Collingwood AFLW defender Lauren Butler said that while the sport had been becoming more popular, it still didn’t get the recognition it deserved.
“Initially there was fear [for our future] because the AFLW is so new, we don’t really provide a lot financially for the AFL,” Lamb said.
“At the start I was a bit nervous, will we still be able to be a thing or get as much as we have now. Speaking with the AFL Players Association, I think … they’re pretty confident we will still be going.
“I don’t know what the future holds, I am pretty excited though. Looking at the past 12 months and how the competition has improved, just keep working hard, and use the resources that are given to us.

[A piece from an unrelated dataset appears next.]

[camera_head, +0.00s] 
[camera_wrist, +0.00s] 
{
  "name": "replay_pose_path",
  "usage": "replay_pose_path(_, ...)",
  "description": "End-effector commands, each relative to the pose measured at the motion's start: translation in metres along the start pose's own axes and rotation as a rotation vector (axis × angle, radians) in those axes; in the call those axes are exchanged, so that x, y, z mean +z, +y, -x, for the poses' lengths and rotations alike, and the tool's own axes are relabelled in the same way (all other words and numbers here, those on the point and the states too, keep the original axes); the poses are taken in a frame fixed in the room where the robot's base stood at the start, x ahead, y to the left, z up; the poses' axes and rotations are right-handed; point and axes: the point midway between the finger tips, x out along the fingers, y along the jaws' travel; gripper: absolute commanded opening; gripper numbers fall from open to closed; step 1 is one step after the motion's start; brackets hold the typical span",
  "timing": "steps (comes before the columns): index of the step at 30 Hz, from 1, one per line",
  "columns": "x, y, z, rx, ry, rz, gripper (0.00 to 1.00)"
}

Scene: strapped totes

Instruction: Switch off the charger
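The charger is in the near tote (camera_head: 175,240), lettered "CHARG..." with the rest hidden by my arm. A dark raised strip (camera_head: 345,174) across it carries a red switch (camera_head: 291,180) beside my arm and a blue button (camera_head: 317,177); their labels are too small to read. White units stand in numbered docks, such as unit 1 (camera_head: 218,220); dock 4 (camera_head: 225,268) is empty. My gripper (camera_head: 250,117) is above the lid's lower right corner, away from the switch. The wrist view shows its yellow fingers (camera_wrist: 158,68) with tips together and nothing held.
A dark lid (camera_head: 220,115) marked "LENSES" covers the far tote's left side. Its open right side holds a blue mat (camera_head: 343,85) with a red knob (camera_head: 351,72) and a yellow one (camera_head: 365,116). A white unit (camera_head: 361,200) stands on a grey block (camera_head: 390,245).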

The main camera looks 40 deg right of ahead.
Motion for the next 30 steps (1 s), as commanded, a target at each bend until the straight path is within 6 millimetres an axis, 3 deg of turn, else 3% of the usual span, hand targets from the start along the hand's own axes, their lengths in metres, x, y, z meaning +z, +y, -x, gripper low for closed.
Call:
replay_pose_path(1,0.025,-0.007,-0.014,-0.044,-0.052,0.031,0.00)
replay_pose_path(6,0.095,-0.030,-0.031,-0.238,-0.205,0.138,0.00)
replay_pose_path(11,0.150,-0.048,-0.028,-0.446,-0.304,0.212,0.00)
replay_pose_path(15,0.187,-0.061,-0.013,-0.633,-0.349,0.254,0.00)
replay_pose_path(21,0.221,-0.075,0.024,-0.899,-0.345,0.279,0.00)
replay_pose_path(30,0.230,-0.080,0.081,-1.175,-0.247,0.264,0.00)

“I think it is going to take a fair bit of time, you just have to keep pushing for equality and for things to be better.”

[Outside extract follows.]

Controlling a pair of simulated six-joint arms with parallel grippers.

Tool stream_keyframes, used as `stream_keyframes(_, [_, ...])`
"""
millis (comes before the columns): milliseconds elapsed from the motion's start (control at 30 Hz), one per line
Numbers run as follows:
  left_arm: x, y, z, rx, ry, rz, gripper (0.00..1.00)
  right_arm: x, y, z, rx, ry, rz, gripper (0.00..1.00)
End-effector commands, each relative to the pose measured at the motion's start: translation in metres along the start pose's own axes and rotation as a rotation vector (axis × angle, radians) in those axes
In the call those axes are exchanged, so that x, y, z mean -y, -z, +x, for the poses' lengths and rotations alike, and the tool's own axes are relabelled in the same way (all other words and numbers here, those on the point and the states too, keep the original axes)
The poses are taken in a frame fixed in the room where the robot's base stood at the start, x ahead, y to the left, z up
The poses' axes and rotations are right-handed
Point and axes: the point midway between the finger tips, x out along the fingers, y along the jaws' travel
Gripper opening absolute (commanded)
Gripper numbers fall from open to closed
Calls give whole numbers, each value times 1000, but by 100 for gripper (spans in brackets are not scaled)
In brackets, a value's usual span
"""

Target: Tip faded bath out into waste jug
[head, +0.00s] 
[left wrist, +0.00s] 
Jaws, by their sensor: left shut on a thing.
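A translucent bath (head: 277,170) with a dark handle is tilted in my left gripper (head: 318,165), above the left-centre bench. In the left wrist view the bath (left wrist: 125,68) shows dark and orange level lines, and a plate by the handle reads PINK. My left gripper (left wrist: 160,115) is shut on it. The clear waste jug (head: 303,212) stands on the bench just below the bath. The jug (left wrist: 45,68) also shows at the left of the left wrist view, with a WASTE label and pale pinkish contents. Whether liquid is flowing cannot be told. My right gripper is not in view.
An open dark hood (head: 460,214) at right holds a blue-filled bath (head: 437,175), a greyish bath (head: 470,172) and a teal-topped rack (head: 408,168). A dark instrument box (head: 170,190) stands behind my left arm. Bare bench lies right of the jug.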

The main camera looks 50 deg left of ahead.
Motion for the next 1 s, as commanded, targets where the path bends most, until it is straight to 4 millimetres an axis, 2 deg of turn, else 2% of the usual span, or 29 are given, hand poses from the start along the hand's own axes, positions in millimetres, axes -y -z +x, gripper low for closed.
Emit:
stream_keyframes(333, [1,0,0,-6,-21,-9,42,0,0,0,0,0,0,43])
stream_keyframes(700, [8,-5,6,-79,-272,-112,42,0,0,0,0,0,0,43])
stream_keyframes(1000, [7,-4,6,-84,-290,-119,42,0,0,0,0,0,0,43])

She said she was spending the lockdown period at home and trying to keep as fit as possible.
“We’ve got training programs, running and gym to do but we pretty much just have to do it on our own.
“I am very lucky that I am living with my family so I can go running with my brother or my mum. That keeps me motivated.”
Patrick Quigley, President of the Ballarat Highlanders Rugby Club, had a women’s 7 Rugby team ready to go for the 2020 season, and is now unsure if it can commence.
“Rugby is a brutal sport, it is very much full contact so like all other team sports, we haven’t been able to play.”
Quigley was excited for this season as he knows there is a demand for women’s sport, especially in rural areas.
“I believe that rugby has always been inclusive, there is a place for everybody on the pitch whether you are male, female a child or whatever. That is what I am trying to bring to the highlanders.”
When the season is set to start again, Quigley is looking forward to the momentum that will bring.
“I think there is a demand for women’s sport In the traditional perceived – and I stress the word perceived – male codes, so I have absolutely every faith that our women’s program will be up and running and the momentum will be regained as soon as the restrictions are clarified and lifted.
“The vast majority of players are looking forward to coming back to training and playing.”